- DESCRIPTION OF THE TASK
An exact copy of all the data is required, with pictures left out.

>>>

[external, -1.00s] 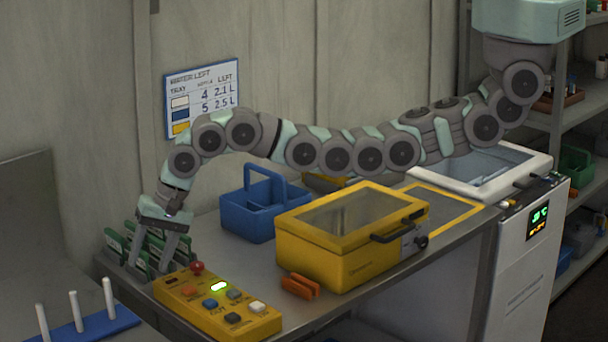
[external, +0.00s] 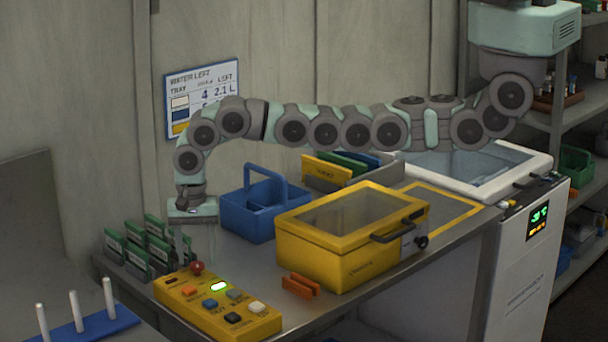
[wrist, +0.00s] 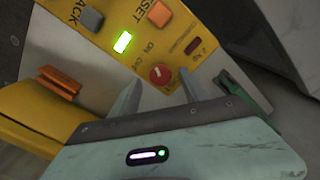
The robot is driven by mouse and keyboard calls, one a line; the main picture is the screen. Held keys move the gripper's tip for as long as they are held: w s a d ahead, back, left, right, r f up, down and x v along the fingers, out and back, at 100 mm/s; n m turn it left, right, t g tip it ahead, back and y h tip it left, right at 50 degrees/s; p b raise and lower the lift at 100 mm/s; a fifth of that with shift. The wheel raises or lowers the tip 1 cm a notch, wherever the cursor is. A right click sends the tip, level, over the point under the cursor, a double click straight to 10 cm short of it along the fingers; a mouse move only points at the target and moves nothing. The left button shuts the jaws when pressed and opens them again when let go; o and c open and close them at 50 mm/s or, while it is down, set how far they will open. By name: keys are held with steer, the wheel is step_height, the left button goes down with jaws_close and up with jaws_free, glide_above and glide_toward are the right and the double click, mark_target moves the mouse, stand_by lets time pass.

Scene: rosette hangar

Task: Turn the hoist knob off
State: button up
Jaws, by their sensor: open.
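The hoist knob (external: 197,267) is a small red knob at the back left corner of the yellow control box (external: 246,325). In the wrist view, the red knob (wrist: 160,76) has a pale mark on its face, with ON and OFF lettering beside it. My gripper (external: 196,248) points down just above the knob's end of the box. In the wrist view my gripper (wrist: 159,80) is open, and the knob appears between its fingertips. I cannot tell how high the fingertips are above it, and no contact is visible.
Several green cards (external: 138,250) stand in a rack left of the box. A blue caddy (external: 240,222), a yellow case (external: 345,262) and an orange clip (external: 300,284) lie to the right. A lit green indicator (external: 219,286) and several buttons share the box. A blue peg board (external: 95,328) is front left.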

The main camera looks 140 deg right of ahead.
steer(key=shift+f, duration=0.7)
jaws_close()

<<<

- COMPLETED TASK
[external, -1.00s] 
[external, +0.00s] 
[wrist, +0.00s] 
The robot is driven by mouse and keyboard calls, one a line; the main picture is the screen. Held keys move the gripper's tip for as long as they are held: w s a d ahead, back, left, right, r f up, down and x v along the fingers, out and back, at 100 mm/s; n m turn it left, right, t g tip it ahead, back and y h tip it left, right at 50 degrees/s; p b raise and lower the lift at 100 mm/s; a fifth of that with shift. The wheel raises or lowers the tip 1 cm a notch, wherever the cursor is. A right click sends the tip, level, over the point under the cursor, a double click straight to 10 cm short of it along the fingers; a mouse move only points at the target and moves nothing. The left button shuts the jaws when pressed and opens them again when let go; o and c open and close them at 50 mm/s or, while it is down, set how far they will open. By name: keys are held with steer, the wheel is step_height, the left button goes down with jaws_close and up with jaws_free, glide_above and glide_toward are the right and the double click, mark_target moves the mouse, stand_by lets time pass.

Scene: rosette hangar

Task: Turn the hoist knob off
State: button up
Jaws, by their sensor: open.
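The hoist knob (external: 197,267) is a small red knob at the back left corner of the yellow control box (external: 246,325). In the wrist view, the red knob (wrist: 160,76) has a pale mark on its face, with ON and OFF lettering beside it. My gripper (external: 196,248) points down just above the knob's end of the box. In the wrist view my gripper (wrist: 159,80) is open, and the knob appears between its fingertips. I cannot tell how high the fingertips are above it, and no contact is visible.
Several green cards (external: 138,250) stand in a rack left of the box. A blue caddy (external: 240,222), a yellow case (external: 345,262) and an orange clip (external: 300,284) lie to the right. A lit green indicator (external: 219,286) and several buttons share the box. A blue peg board (external: 95,328) is front left.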

The main camera looks 140 deg right of ahead.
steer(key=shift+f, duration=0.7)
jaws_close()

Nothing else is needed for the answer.